◆ RECORD EXTRACTS ◆
--

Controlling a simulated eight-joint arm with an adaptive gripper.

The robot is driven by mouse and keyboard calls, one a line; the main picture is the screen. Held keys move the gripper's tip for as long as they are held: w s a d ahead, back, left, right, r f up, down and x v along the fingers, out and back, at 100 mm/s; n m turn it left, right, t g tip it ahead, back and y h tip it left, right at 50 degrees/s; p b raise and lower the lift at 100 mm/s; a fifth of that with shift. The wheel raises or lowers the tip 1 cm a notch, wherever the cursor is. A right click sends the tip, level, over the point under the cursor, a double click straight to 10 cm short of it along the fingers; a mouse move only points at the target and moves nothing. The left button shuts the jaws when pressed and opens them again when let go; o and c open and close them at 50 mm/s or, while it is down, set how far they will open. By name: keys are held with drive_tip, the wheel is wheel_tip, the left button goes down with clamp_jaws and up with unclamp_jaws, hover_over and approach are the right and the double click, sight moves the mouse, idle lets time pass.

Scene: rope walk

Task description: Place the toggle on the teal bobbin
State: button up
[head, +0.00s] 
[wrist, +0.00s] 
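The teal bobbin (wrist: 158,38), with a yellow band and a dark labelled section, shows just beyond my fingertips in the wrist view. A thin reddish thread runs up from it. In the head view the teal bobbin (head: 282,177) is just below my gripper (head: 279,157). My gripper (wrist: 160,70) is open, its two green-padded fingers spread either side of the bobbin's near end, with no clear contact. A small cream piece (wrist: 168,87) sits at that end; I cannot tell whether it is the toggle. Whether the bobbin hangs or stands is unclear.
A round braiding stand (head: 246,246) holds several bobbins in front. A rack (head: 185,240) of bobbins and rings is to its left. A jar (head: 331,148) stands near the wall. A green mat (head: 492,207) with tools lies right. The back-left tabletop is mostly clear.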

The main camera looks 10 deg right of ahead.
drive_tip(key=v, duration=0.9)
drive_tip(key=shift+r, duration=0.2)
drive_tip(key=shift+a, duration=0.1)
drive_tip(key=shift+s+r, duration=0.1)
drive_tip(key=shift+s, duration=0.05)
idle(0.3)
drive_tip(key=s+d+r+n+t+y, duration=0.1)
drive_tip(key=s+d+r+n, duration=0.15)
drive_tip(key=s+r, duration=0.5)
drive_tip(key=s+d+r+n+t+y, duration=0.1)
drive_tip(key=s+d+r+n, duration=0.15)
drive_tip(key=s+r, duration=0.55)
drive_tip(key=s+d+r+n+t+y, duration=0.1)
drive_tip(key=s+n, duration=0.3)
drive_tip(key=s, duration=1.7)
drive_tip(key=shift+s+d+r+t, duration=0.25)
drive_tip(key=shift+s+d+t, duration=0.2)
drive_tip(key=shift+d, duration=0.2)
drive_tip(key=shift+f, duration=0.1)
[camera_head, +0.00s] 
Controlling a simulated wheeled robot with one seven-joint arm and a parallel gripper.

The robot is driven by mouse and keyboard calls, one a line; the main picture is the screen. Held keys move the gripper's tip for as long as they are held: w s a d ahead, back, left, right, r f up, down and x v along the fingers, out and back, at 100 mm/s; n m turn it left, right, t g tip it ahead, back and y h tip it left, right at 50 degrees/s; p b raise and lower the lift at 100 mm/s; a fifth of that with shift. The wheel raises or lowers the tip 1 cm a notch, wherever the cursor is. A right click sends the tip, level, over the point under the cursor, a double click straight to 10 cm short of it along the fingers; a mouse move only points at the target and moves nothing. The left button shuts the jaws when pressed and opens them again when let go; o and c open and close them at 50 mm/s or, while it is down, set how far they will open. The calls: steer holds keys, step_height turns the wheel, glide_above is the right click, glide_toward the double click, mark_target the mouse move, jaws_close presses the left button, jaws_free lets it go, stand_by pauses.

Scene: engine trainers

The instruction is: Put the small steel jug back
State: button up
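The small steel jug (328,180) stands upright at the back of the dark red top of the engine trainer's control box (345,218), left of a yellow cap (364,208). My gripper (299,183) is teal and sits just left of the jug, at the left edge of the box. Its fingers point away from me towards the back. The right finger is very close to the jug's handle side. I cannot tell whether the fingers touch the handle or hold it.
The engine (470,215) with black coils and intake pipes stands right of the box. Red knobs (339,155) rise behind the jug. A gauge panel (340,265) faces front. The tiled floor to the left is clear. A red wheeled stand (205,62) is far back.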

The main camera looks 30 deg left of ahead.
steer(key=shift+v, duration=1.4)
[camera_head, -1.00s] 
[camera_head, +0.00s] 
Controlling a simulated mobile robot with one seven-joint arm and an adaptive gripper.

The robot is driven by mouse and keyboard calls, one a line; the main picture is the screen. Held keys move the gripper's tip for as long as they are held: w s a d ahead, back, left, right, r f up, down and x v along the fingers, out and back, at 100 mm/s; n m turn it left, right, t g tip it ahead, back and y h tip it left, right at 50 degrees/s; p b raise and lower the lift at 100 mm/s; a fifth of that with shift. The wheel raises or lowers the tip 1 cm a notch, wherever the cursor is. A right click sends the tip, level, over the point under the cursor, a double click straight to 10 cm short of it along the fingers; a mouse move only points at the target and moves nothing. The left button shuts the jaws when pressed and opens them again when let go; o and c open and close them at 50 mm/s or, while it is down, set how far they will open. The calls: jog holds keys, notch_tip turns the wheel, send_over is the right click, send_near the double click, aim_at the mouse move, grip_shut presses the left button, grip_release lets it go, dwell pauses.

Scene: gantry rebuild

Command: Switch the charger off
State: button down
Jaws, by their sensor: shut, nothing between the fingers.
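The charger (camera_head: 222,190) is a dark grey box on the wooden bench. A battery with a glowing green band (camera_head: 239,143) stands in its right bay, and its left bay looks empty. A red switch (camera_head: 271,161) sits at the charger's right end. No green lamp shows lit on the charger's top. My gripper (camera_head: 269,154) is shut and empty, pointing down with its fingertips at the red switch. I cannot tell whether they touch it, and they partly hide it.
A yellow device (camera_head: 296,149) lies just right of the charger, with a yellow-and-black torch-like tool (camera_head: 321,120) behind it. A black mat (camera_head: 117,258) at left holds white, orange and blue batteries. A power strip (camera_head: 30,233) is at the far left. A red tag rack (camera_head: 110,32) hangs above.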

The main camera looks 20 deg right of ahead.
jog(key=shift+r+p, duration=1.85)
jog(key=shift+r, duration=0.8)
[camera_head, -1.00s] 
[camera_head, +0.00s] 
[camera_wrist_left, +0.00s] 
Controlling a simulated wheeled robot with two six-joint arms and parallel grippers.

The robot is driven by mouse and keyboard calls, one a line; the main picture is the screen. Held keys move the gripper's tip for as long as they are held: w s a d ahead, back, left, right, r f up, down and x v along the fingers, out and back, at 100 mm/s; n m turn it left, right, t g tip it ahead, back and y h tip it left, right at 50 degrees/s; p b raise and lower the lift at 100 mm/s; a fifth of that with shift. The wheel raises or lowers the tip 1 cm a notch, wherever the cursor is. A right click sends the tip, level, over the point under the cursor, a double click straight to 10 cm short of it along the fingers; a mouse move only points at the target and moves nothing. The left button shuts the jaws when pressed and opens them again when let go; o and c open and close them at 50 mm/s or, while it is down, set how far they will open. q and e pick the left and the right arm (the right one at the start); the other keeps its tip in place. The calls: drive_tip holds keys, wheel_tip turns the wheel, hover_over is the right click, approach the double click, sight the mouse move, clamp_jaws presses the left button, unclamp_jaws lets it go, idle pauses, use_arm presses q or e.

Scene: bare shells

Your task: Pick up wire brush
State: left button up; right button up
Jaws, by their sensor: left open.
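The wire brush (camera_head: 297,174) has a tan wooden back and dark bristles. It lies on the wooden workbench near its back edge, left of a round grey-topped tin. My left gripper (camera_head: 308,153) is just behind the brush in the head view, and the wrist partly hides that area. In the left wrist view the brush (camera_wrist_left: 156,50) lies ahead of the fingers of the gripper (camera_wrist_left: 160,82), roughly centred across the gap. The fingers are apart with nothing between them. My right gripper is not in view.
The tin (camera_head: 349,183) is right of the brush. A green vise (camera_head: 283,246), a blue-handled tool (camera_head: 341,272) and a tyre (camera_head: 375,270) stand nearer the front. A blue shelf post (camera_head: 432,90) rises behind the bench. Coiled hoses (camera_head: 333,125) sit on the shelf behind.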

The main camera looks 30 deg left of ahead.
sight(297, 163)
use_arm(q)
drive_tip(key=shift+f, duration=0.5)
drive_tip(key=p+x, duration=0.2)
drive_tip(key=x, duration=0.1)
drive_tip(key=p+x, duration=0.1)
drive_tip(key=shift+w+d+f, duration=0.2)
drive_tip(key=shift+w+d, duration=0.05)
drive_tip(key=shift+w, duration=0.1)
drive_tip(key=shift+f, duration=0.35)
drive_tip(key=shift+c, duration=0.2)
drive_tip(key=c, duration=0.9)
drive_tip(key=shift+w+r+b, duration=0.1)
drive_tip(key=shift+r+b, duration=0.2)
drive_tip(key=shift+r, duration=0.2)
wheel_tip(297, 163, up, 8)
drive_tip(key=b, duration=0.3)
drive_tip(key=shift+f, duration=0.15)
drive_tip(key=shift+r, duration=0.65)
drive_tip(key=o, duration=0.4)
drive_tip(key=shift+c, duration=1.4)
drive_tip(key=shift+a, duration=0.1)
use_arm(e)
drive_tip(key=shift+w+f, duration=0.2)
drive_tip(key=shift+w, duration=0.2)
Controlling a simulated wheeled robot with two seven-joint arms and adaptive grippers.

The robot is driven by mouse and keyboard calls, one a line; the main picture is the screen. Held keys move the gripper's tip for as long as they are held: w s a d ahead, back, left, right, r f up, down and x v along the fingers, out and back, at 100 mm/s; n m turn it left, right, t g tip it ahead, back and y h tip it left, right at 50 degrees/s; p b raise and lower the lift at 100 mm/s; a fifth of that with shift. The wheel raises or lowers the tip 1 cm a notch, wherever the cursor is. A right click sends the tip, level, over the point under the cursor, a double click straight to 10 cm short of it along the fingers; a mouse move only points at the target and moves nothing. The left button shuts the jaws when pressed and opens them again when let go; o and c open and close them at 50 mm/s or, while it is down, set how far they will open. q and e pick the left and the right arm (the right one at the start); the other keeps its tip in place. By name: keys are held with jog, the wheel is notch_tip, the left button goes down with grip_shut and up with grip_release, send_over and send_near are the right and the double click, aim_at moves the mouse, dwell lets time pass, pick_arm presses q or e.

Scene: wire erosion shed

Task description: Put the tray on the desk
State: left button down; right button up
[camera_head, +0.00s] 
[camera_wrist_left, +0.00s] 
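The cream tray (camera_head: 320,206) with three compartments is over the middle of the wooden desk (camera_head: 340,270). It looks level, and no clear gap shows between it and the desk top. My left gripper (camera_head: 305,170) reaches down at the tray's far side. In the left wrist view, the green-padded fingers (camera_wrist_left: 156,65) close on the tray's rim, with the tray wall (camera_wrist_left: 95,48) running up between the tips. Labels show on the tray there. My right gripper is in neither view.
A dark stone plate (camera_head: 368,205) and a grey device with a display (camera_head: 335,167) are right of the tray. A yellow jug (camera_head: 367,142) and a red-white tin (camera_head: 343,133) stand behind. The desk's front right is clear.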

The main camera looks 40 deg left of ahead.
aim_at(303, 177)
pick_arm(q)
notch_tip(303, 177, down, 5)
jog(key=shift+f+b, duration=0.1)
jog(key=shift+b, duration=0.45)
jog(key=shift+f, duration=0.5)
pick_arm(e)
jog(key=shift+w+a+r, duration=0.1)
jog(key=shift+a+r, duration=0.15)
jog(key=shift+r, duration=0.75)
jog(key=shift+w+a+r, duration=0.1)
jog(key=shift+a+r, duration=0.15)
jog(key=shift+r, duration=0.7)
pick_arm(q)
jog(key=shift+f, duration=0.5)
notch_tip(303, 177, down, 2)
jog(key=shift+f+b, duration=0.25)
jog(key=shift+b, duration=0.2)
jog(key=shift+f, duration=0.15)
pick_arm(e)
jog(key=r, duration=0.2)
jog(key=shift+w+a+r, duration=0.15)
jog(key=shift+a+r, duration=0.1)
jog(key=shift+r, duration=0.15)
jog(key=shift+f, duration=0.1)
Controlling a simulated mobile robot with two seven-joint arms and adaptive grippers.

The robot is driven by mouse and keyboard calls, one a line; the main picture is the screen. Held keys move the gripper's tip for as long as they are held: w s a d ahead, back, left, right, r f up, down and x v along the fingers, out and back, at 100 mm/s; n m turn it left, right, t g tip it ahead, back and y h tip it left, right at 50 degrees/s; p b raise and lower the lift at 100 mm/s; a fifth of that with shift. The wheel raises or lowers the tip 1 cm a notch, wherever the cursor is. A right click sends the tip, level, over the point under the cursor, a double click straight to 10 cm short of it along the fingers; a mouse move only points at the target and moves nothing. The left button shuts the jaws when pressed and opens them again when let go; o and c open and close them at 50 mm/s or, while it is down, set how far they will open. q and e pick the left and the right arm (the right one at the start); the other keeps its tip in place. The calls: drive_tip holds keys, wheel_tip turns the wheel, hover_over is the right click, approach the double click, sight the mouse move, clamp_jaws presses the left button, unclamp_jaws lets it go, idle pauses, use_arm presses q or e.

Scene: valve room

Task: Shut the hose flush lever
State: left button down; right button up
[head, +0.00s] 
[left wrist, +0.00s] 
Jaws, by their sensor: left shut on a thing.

--

◆ WHAT IS EXPECTED ◆
What is the number of lines holding the word "simulated"? State it alone.

◆ RESPONSE TO THE EXERCISE ◆
6